### PROVIDED MATERIAL

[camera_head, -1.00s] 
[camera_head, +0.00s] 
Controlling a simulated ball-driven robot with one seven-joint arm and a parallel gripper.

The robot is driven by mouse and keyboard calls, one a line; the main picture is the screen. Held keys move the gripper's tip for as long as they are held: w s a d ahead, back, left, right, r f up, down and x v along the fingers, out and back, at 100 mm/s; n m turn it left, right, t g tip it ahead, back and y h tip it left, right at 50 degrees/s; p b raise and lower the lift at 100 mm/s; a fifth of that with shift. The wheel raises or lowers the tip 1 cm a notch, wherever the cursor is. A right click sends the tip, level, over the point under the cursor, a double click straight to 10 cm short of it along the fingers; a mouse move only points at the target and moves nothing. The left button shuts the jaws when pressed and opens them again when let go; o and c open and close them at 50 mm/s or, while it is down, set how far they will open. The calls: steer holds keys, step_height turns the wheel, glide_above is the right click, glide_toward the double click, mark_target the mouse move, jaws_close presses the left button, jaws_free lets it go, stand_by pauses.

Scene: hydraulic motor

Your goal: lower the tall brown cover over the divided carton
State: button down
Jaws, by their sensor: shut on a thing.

### STATED PROBLEM
Restate the whole listing exactly.

### WRITTEN SOLUTION
[camera_head, -1.00s] 
[camera_head, +0.00s] 
Controlling a simulated ball-driven robot with one seven-joint arm and a parallel gripper.

The robot is driven by mouse and keyboard calls, one a line; the main picture is the screen. Held keys move the gripper's tip for as long as they are held: w s a d ahead, back, left, right, r f up, down and x v along the fingers, out and back, at 100 mm/s; n m turn it left, right, t g tip it ahead, back and y h tip it left, right at 50 degrees/s; p b raise and lower the lift at 100 mm/s; a fifth of that with shift. The wheel raises or lowers the tip 1 cm a notch, wherever the cursor is. A right click sends the tip, level, over the point under the cursor, a double click straight to 10 cm short of it along the fingers; a mouse move only points at the target and moves nothing. The left button shuts the jaws when pressed and opens them again when let go; o and c open and close them at 50 mm/s or, while it is down, set how far they will open. The calls: steer holds keys, step_height turns the wheel, glide_above is the right click, glide_toward the double click, mark_target the mouse move, jaws_close presses the left button, jaws_free lets it go, stand_by pauses.

Scene: hydraulic motor

Your goal: lower the tall brown cover over the divided carton
State: button down
Jaws, by their sensor: shut on a thing.

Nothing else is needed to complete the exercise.